These are part of the reasons for the unpopularity of Mr Khan’s administration in its final months, and the circumstances that gave an opportunity to his rivals to hold a historic vote of no confidence in April.

While no Pakistani leader has seen out a full term in office, the former international cricketer is the country’s first prime minister to be removed through a no-confidence vote.

Imran Khan with his supporters on Thursday, before he called off the protests (Reuters)
Imran Khan with his supporters on Thursday, before he called off the protests (Reuters)

But since his ouster, Mr Khan has successfully rallied his support on the ground, finding sympathy with claims that his removal from office was the result of a US-led conspiracy because his foreign policy leaned towards China and Russia.

Washington has denied the allegation, and Mr Sharif has called Mr Khan’s claim “a pack of lies”.

On Wednesday, he temporarily raised fears of a protracted civil conflict after ordering his supporters across Pakistan to descend on Islamabad in a “Long March”, also referred to as an “Azadi” or freedom march, and there were clashes with police.

His supporters defied restrictions by local governments aimed at blocking their protests, using excavators and other equipment to remove shipping containers, barricades, and other impediments deployed by the police to block roads leading to major cities.
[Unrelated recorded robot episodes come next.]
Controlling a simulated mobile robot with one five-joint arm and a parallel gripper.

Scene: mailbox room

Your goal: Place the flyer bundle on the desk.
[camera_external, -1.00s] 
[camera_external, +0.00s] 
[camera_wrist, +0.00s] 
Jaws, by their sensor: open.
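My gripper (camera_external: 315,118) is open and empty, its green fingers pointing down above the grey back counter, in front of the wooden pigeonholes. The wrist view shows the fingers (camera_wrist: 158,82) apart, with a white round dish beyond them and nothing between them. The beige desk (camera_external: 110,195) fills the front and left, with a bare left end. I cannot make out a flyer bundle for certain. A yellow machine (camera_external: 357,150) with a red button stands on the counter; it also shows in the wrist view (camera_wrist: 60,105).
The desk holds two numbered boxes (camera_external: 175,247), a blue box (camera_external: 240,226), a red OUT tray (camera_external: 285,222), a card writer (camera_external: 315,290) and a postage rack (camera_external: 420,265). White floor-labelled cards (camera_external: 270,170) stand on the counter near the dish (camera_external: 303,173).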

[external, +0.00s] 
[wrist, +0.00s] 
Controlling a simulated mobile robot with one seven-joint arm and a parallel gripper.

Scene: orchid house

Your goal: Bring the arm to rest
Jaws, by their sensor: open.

The clashes forced riot police to fire tear gas and push back hundreds of pro-Khan demonstrators, who hurled stones as they tried to pass a roadblocked bridge near the city to board buses bound for Islamabad.

The government said it has arrested more than 1,700 supporters of Mr Khan in the past 48 hours.

The ruling coalition government of PML-N and the Pakistan People’s Party (PPP), which wrested power from Mr Khan, had refused to provide permission for the march on Tuesday after they said the Pakistan Tehreek-e-Insaf failed to assure them of peaceful demonstrations. The country’s Supreme Court did not back the march itself, but said PTI should be allowed space to hold a peaceful political rally in Islamabad and that its leaders should not be targeted unduly by the authorities.